The listing below holds a line with "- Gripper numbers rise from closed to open" and a later line with "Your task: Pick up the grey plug". Write out those two lines and every line between them, exactly, and nothing else.

- _SUPPLIED MATERIAL_:
---*---
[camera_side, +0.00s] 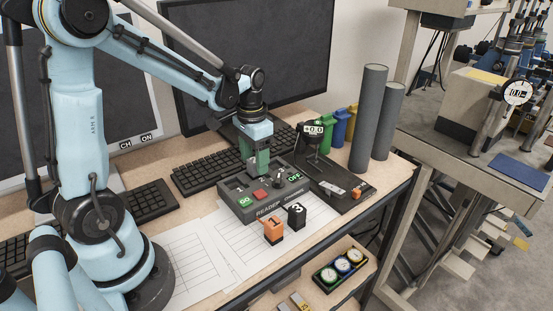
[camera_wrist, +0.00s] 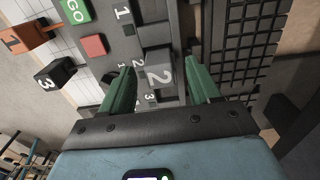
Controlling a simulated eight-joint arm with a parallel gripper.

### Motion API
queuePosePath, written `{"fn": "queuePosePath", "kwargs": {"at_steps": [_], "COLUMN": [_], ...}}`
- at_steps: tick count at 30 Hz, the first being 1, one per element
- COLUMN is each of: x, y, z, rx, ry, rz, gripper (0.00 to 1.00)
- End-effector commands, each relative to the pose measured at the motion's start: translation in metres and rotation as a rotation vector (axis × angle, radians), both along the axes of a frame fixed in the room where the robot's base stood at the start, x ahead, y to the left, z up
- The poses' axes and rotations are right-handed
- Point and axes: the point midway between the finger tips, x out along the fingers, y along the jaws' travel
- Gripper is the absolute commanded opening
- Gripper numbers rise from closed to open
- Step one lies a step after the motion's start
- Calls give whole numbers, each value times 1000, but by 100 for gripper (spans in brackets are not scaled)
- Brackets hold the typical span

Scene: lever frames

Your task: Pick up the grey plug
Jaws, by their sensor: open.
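The grey plug (camera_wrist: 158,72), marked 2, sits on the dark grey reader box (camera_wrist: 122,50) in the wrist view, beside the printed numbers 1, 2 and 3. My gripper (camera_wrist: 159,80) is open, with one green finger on each side of the plug. I cannot tell whether either finger touches it. In the side view my gripper (camera_side: 258,168) points down over the back of the reader box (camera_side: 240,211), and the plug is hidden behind the fingers there.
An orange plug (camera_side: 273,232) marked 1 and a black plug (camera_side: 297,217) marked 3 stand on paper in front of the box. A keyboard (camera_side: 207,171) lies close behind. A small gauge stand (camera_side: 313,135) and tall grey cylinders (camera_side: 368,115) stand to the right.

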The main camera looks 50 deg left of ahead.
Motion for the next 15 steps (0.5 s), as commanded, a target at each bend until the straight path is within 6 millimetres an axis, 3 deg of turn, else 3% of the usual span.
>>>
---*---
- _WRITTEN REPLY_:
- Gripper numbers rise from closed to open
- Step one lies a step after the motion's start
- Calls give whole numbers, each value times 1000, but by 100 for gripper (spans in brackets are not scaled)
- Brackets hold the typical span

Scene: lever frames

Your task: Pick up the grey plug

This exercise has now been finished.